Si on ferme les yeux, on s’imagine transporté une bonne trentaine d’années en arrière. Une basse ronflante proéminente, un batteur au jeu épileptique sur un instrument rudimentaire et une voix légèrement nasillarde. On pense à Joy Division, certes, mais l’aspect mélodieux renvoie plutôt au New Order de la période “Movement”, surtout que les vocaux font davantage penser à Bernard Sumner qu’à Ian Curtis.
Toujours est-il que tout s’enchaîne sans temps mort pour un effet garanti vu que l’énergie du live rend presque mollassonnes les versions studio (“Daydream”, “Vacation”). Ce n’est pas pour rien qu’ils se sont forgés une sérieuse réputation de groupe de scène. L’intensité et l’immédiateté des compositions qui dépassent rarement les trois minutes font le reste, au même titre que les intros imparables (“Taking Off”, “Calyer”). Quelque part, ils sont beaucoup plus authentiques et spontanés que White Lies ou Interpol. Plus démonstratifs également. On sent bien qu’ils ne sont pas minés par une quelconque dépression ni pas un genre dramatique qu’ils se sentent obligés d’adopter.

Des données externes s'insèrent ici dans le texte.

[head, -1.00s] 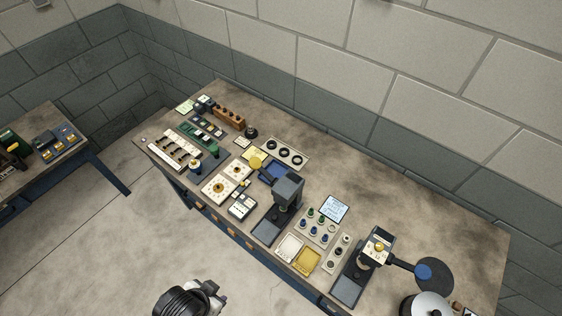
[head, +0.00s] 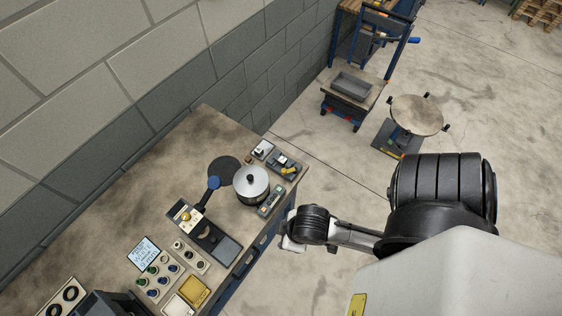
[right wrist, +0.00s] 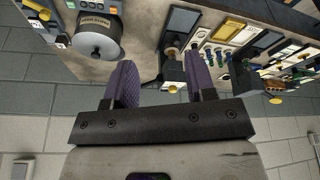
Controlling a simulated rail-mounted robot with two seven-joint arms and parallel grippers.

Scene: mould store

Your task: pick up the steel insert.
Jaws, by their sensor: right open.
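I cannot pick out the steel insert for certain in either view; the parts on the bench are too small to tell. My right gripper (head: 292,244) is at the front edge of the bench (head: 150,204) in the head view. In the right wrist view the right gripper (right wrist: 160,82) has its two purple-padded fingers wide apart, with nothing between them. Bench items show beyond the fingers there, including the steel pot (right wrist: 95,42) at the left. My left gripper is not in view.
The lidded pot (head: 251,181) stands near the bench's right end, by a black disc (head: 224,169). A lever device with a blue knob (head: 214,182) stands left of it. A yellow tray (head: 194,291) lies farther left. A cart (head: 357,86) and round-topped stand (head: 417,114) are on the floor.

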Pour le reste, les guitares de The Cure ou d’Echo & The Bunnymen ne sont jamais très loin (“Burn You Down”, “Birthday”), mais cela apparaît comme une évidence dans la noirceur de leur univers, bien servi par des jeux de lumières presque sinistres. Juste après le single “Careless”, ne préférant pas laisser tomber l’intensité, ils vont incorporer les rappels au set principal en jouant “Crashed Out” et “Twelve Roses” dans la foulée avant de saluer l’auditoire et de disparaître pour se retrouver presqu’aussitôt au stand merchandising. La réputation de Beach Fossils n’est donc pas usurpée. Au contraire, leurs prestations scéniques montrent à quel point ils doivent se sentir à l’étroit dans un studio d’enregistrement.